Conjugate gradient for nonsymmetric problem

ihggin

Hi, I was wondering if it is possible to adapt the conjugate gradient method (or if there's a variation of the method) for nonsymmetrical boundary value problems.

For example, I want to solve something like a 2D square grid, where [itex]f(x)=0[/itex] for all [itex]x[/itex] on the boundary of the square, [itex]f(x_{i0,j0})=1[/itex] and [itex]f(x_{i1, j1})[/itex] for specified interior points, and

[tex]f(x_{i,j})=.1f(x_{i-1,j})+.2f(x_{i+1,j})+.3f(x_{i,j-1})+.4f(x_{i,j+1})[/tex]

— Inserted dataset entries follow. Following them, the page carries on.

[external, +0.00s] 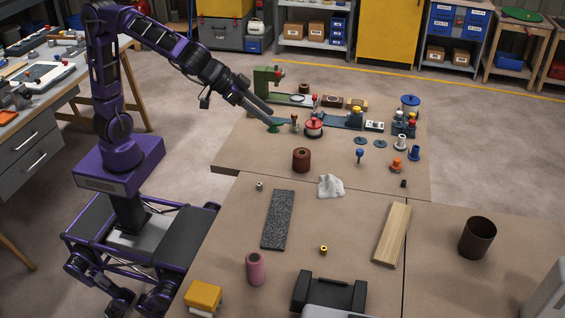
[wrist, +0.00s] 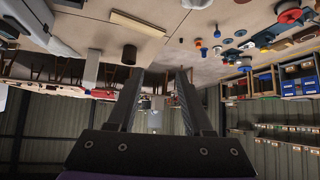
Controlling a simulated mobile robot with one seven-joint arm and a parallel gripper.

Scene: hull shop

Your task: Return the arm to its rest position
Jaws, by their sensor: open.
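My purple arm reaches out over the far part of the table in the external view. My gripper (external: 272,115) points down and to the right, near a green piece (external: 274,127) and a red-lidded pot (external: 314,128). In the wrist view my gripper (wrist: 159,72) shows two dark fingers spread apart with nothing between them. Whether the fingertips touch anything cannot be told from the external view. The wrist view shows the table upside down along its top.
The brown table (external: 230,155) carries a green machine (external: 267,80), a brown spool (external: 302,160), a white cloth (external: 330,187), a dark grey slab (external: 278,220), a wooden board (external: 392,235) and a dark cup (external: 477,237). A workbench (external: 40,125) stands left of my arm.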

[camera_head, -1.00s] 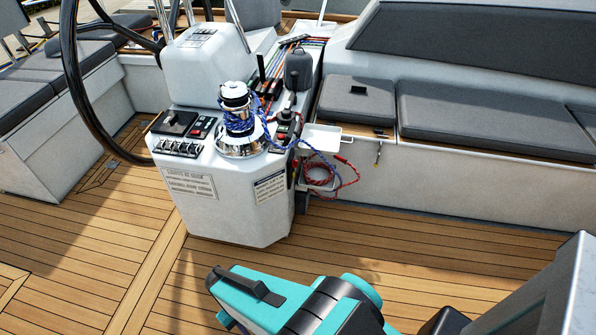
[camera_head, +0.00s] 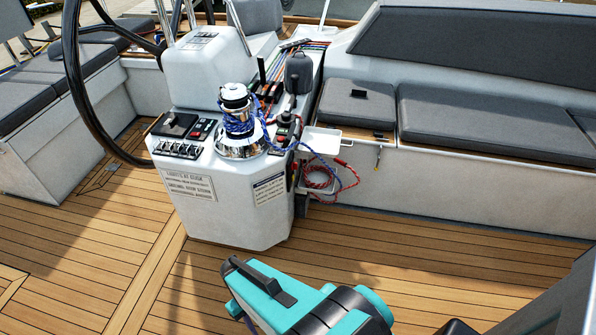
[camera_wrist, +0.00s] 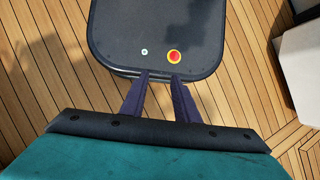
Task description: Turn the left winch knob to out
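The white console (camera_head: 228,205) with the winch (camera_head: 238,125) on top stands left of centre in the head view. Blue rope is wrapped around the winch drum. A small panel with red and green controls (camera_head: 202,129) lies left of the winch, and a similar control panel (camera_head: 284,132) lies to its right. I cannot make out which control is the left winch knob or how it is set. My gripper (camera_wrist: 161,77) shows in the wrist view with a gap between its two dark fingers. It is open and empty, over the deck side, with no console control near it.
The steering wheel (camera_head: 82,85) rises at the console's left. Red and blue rope (camera_head: 322,178) hangs by a white tray (camera_head: 320,139). Cushioned benches (camera_head: 490,120) line the right. The teak deck (camera_head: 90,255) before the console is clear.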

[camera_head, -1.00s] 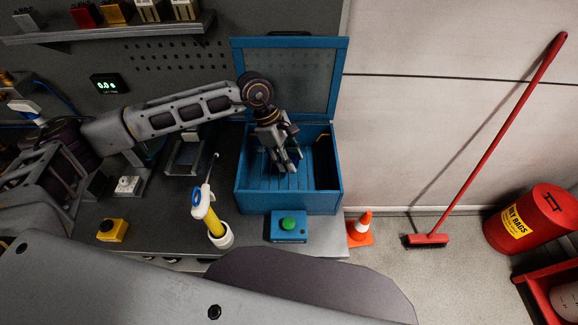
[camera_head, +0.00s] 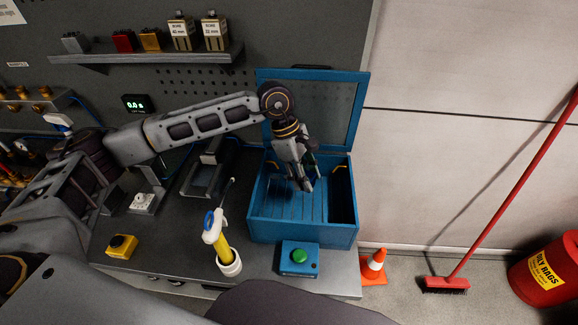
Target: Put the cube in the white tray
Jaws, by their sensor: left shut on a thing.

for all other interior grid points [itex]x_{i,j}[/itex]. If I change [itex]f_{i,j}[/itex] to a 1D vector [itex]y_{k}[/itex], and then write the system of eqs out, the matrix [itex]A[/itex] in the system I want to solve ([itex]Ay=b[/itex]) is not symmetric.

From what I've read, the conjugate gradient method only works for symmetric [itex]A[/itex], so I was wondering if there is some way to adapt the method, or a different way of setting up the system. If not, what would be the fastest way to solve this problem? (The only reason I'm interested in conjugate gradient is b/c I heard it's fast.) I'm currently using successive over-relaxation (SOR). Is there anything faster?

AlephZero

Google for "biconjugate gradient algorithm".

There are some traps here, because biconjugate gradient can be unstable. A practical stabilized version is the BiCGSTAB algorithm (also in Google!)

Hurkyl

Another way the conjugate gradient method could be used is to solve

[tex]A^T A y = A^T b[/tex]

AlephZero

True, provided it doesn't matter that the condition number of [itex]A^T A[/itex] is the square of the condition number of [itex]A[/itex], which may decrease the numerical precision.

The biconjugate gradient method also involves multiplyng vectors by [itex]A^T[/itex], but it doesn't degrade the condition number.

libertad

Anybody has Conjugate Gradient code snippet in C or C#?